→ **What you are asked to do**: Make an exact copy of all the data.

+ + + + +

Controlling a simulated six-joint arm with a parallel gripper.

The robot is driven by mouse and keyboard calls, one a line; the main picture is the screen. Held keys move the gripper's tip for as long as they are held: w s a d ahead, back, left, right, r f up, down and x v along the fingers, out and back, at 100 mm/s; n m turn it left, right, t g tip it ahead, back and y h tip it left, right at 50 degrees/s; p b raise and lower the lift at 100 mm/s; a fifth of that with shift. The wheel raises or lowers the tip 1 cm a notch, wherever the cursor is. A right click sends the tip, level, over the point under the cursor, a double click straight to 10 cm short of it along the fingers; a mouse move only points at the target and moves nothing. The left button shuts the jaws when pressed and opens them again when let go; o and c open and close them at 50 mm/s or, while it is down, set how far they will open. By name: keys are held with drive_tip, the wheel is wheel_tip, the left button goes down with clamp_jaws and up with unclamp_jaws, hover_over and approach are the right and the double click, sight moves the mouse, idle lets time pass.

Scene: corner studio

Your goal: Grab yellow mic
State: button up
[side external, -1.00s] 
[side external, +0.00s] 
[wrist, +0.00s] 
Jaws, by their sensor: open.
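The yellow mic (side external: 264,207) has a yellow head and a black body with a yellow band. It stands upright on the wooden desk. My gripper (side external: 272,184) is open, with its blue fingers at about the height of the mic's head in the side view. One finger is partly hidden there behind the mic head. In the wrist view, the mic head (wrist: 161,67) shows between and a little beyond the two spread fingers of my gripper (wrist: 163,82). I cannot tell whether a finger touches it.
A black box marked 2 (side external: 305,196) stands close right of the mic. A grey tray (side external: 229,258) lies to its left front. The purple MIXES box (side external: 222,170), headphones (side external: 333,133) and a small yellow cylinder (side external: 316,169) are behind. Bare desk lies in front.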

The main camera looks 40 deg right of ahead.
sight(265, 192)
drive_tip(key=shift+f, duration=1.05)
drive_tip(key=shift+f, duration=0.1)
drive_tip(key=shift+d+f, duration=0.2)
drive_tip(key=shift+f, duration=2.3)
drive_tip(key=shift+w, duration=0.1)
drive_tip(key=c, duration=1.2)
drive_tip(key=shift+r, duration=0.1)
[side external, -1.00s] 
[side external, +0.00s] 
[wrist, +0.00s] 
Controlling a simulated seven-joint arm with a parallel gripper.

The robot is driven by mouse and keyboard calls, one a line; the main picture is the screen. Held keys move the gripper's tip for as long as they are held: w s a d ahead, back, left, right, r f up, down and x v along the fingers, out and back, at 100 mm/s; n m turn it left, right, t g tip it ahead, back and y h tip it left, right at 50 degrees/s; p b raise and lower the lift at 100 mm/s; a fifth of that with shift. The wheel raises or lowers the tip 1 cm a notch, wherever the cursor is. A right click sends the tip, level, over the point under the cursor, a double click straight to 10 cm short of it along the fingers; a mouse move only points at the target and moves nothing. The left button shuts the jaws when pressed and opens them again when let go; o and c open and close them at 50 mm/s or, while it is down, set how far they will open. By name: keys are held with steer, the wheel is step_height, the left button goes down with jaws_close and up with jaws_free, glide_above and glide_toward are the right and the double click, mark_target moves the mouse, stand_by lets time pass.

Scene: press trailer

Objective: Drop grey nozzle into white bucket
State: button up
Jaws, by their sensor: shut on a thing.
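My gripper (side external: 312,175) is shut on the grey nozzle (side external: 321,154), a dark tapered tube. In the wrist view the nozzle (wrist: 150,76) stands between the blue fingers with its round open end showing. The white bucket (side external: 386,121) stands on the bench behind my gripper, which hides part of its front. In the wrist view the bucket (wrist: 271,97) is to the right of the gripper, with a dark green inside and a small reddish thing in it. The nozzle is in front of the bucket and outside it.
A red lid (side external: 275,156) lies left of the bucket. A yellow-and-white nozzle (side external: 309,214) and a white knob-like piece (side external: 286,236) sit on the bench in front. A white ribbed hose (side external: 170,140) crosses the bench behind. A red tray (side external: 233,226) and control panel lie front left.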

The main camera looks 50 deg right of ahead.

+ + + + +

→ **Solution for this problem**:
Controlling a simulated six-joint arm with a parallel gripper.

The robot is driven by mouse and keyboard calls, one a line; the main picture is the screen. Held keys move the gripper's tip for as long as they are held: w s a d ahead, back, left, right, r f up, down and x v along the fingers, out and back, at 100 mm/s; n m turn it left, right, t g tip it ahead, back and y h tip it left, right at 50 degrees/s; p b raise and lower the lift at 100 mm/s; a fifth of that with shift. The wheel raises or lowers the tip 1 cm a notch, wherever the cursor is. A right click sends the tip, level, over the point under the cursor, a double click straight to 10 cm short of it along the fingers; a mouse move only points at the target and moves nothing. The left button shuts the jaws when pressed and opens them again when let go; o and c open and close them at 50 mm/s or, while it is down, set how far they will open. By name: keys are held with drive_tip, the wheel is wheel_tip, the left button goes down with clamp_jaws and up with unclamp_jaws, hover_over and approach are the right and the double click, sight moves the mouse, idle lets time pass.

Scene: corner studio

Your goal: Grab yellow mic
State: button up
[side external, -1.00s] 
[side external, +0.00s] 
[wrist, +0.00s] 
Jaws, by their sensor: open.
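The yellow mic (side external: 264,207) has a yellow head and a black body with a yellow band. It stands upright on the wooden desk. My gripper (side external: 272,184) is open, with its blue fingers at about the height of the mic's head in the side view. One finger is partly hidden there behind the mic head. In the wrist view, the mic head (wrist: 161,67) shows between and a little beyond the two spread fingers of my gripper (wrist: 163,82). I cannot tell whether a finger touches it.
A black box marked 2 (side external: 305,196) stands close right of the mic. A grey tray (side external: 229,258) lies to its left front. The purple MIXES box (side external: 222,170), headphones (side external: 333,133) and a small yellow cylinder (side external: 316,169) are behind. Bare desk lies in front.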

The main camera looks 40 deg right of ahead.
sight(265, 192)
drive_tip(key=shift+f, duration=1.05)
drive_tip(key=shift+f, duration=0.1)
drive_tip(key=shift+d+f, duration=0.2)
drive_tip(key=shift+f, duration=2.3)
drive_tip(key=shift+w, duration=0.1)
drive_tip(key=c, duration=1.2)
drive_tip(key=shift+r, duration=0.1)
[side external, -1.00s] 
[side external, +0.00s] 
[wrist, +0.00s] 
Controlling a simulated seven-joint arm with a parallel gripper.

The robot is driven by mouse and keyboard calls, one a line; the main picture is the screen. Held keys move the gripper's tip for as long as they are held: w s a d ahead, back, left, right, r f up, down and x v along the fingers, out and back, at 100 mm/s; n m turn it left, right, t g tip it ahead, back and y h tip it left, right at 50 degrees/s; p b raise and lower the lift at 100 mm/s; a fifth of that with shift. The wheel raises or lowers the tip 1 cm a notch, wherever the cursor is. A right click sends the tip, level, over the point under the cursor, a double click straight to 10 cm short of it along the fingers; a mouse move only points at the target and moves nothing. The left button shuts the jaws when pressed and opens them again when let go; o and c open and close them at 50 mm/s or, while it is down, set how far they will open. By name: keys are held with steer, the wheel is step_height, the left button goes down with jaws_close and up with jaws_free, glide_above and glide_toward are the right and the double click, mark_target moves the mouse, stand_by lets time pass.

Scene: press trailer

Objective: Drop grey nozzle into white bucket
State: button up
Jaws, by their sensor: shut on a thing.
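My gripper (side external: 312,175) is shut on the grey nozzle (side external: 321,154), a dark tapered tube. In the wrist view the nozzle (wrist: 150,76) stands between the blue fingers with its round open end showing. The white bucket (side external: 386,121) stands on the bench behind my gripper, which hides part of its front. In the wrist view the bucket (wrist: 271,97) is to the right of the gripper, with a dark green inside and a small reddish thing in it. The nozzle is in front of the bucket and outside it.
A red lid (side external: 275,156) lies left of the bucket. A yellow-and-white nozzle (side external: 309,214) and a white knob-like piece (side external: 286,236) sit on the bench in front. A white ribbed hose (side external: 170,140) crosses the bench behind. A red tray (side external: 233,226) and control panel lie front left.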

The main camera looks 50 deg right of ahead.

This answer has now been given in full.